> [Records to process]
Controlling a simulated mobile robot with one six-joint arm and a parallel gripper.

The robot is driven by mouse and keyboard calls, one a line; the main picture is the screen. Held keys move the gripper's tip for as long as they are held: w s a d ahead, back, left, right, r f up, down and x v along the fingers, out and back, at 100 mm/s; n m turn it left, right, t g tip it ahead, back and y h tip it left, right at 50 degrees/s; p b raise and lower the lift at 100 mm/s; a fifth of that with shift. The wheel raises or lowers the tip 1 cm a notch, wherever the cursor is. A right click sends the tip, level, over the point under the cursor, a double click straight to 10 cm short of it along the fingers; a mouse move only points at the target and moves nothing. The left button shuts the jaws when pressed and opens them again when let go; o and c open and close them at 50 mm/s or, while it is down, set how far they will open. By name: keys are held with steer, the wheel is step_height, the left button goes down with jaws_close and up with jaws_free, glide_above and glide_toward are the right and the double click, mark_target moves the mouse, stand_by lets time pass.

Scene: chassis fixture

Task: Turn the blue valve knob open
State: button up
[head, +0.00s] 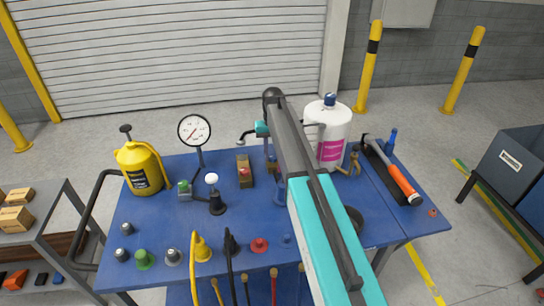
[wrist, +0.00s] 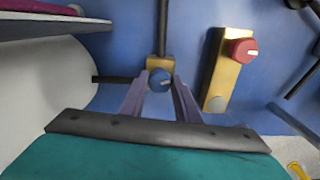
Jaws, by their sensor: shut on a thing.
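The blue valve knob (wrist: 160,81) sits on a small brass valve body (wrist: 161,63) with dark pipes leading off it. My gripper (wrist: 160,78) has one finger on each side of the knob, and its jaws are shut on it in the wrist view. The white mark on the knob's face is small, and I cannot tell its exact angle. In the head view my arm lies over this part of the table and hides most of the valve and the fingertips.
A yellow box with a red button (wrist: 240,50) stands close beside the valve; it also shows in the head view (head: 244,171). A white bottle (head: 328,133) is on the valve's other side. A pressure gauge (head: 194,130) and yellow can (head: 140,168) stand further left on the blue table (head: 140,218).

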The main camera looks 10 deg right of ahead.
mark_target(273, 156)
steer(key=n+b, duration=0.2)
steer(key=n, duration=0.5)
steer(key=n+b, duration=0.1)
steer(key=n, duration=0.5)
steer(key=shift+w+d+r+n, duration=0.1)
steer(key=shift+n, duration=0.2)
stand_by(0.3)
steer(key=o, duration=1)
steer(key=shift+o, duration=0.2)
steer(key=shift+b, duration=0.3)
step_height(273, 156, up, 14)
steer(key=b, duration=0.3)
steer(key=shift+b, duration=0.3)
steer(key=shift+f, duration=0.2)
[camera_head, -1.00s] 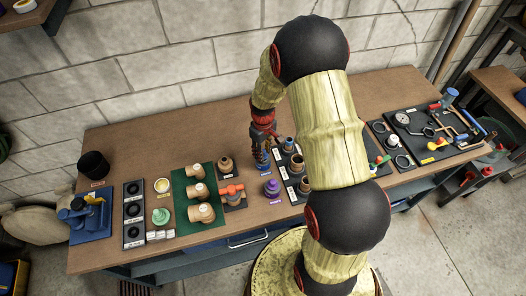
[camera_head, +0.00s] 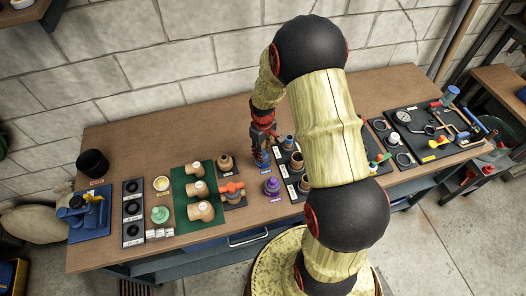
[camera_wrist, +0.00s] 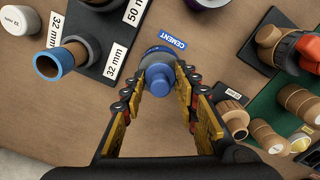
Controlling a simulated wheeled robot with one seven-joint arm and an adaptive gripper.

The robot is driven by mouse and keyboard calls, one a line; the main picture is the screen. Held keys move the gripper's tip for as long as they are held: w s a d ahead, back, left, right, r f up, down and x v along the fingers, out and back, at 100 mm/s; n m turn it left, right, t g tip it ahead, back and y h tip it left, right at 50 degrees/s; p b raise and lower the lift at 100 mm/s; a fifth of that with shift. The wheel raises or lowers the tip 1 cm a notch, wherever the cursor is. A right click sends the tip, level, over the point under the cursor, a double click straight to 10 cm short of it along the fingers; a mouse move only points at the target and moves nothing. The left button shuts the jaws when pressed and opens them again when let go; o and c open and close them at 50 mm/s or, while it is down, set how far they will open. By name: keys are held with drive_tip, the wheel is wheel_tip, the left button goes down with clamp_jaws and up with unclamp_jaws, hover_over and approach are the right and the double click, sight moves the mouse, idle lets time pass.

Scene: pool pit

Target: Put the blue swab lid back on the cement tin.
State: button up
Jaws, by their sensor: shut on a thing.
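My gripper (camera_wrist: 166,76) points down at the bench and is shut on the blue swab lid (camera_wrist: 160,82), whose knob shows between the fingertips in the wrist view. The cement tin (camera_wrist: 152,54) is a rounded blue-grey shape directly beneath the lid, beside a blue CEMENT label (camera_wrist: 173,40). The lid and tin overlap in this view, so I cannot tell whether the lid is seated or just above it. In the head view my gripper (camera_head: 261,146) stands upright over the tin (camera_head: 262,160), and the fingers hide most of the lid.
A purple-capped tin (camera_head: 271,186) stands close by at the front. A black tray of pipe fittings (camera_head: 293,176) lies just right of my gripper. A valve with an orange handle (camera_head: 232,188) and a green mat with fittings (camera_head: 180,216) lie left. The bench behind is clear.

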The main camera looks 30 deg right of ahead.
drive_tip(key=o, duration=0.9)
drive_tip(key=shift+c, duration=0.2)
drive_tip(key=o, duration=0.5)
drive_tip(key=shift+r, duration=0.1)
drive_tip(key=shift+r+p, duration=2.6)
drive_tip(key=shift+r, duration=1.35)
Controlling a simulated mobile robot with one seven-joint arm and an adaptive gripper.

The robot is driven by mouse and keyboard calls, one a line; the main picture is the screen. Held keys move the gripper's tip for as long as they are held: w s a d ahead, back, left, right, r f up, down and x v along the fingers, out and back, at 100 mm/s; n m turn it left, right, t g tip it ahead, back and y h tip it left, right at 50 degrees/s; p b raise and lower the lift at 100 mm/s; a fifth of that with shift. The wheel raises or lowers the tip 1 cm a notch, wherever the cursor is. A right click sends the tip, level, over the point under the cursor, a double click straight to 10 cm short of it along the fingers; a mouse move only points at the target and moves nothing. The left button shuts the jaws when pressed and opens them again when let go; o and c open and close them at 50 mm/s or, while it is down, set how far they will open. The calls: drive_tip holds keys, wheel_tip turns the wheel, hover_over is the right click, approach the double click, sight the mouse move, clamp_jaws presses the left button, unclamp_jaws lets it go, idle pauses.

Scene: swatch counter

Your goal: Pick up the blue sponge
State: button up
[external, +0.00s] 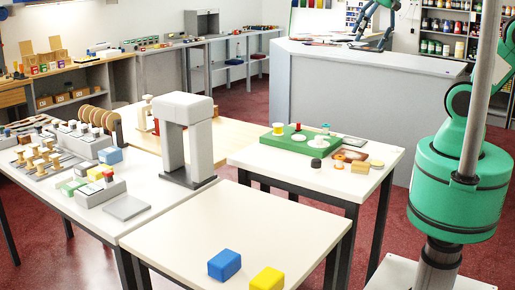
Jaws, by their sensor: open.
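A blue block (224,265), which looks like the blue sponge, lies on the bare near table (240,215), close to its front edge. A yellow block (267,280) lies just to its right, apart from it and cut by the bottom of the picture. A smaller light-blue block (110,155) sits on the left table among other items. My teal arm shows at the right edge, right of the tables. My gripper is out of the picture, so its place relative to the blue block cannot be seen.
A grey arch-shaped stand (184,135) rises on the left table (135,232), behind the near table. A green tray (300,138) with several small items stands on the right table (255,160). The near table is clear behind the blue and yellow blocks.

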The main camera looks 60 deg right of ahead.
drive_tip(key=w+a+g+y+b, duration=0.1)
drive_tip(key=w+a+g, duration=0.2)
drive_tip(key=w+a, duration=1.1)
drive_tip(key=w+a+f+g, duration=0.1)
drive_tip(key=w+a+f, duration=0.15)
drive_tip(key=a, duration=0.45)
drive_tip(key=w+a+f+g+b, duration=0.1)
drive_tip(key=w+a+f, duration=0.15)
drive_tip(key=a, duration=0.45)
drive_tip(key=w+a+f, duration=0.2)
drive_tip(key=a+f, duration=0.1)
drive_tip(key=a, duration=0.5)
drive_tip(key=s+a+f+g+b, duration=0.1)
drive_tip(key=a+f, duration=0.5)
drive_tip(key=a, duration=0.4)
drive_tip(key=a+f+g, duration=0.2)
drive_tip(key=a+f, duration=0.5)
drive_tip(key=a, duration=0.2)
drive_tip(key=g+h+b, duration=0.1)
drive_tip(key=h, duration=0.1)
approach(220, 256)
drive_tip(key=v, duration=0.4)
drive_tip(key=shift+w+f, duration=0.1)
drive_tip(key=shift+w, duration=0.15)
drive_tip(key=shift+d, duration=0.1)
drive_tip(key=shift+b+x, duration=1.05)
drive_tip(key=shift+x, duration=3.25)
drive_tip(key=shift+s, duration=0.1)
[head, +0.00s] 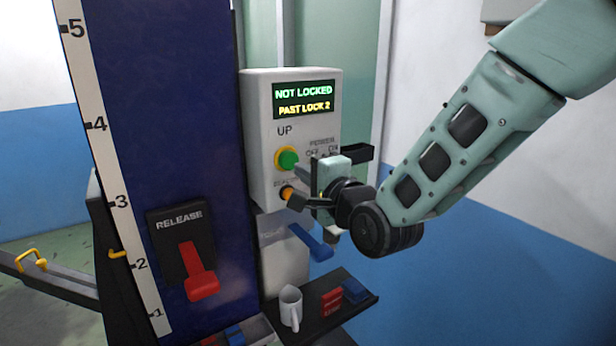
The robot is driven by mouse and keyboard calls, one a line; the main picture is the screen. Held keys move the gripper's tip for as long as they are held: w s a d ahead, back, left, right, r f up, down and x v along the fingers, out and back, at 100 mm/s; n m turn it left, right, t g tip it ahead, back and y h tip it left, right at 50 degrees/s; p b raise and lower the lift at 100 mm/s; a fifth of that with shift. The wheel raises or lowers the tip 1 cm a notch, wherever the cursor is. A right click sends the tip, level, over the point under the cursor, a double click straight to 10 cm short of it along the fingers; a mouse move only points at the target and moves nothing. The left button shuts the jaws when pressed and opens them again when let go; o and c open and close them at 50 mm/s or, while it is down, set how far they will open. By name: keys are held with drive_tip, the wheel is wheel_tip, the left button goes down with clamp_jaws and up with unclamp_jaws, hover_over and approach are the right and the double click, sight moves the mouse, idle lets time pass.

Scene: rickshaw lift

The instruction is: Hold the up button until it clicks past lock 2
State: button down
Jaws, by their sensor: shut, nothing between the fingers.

> [Your goal]
In the entries above, identify every line with the string "mobile".

> [Task output]
Controlling a simulated mobile robot with one six-joint arm and a parallel gripper.
Controlling a simulated mobile robot with one seven-joint arm and an adaptive gripper.

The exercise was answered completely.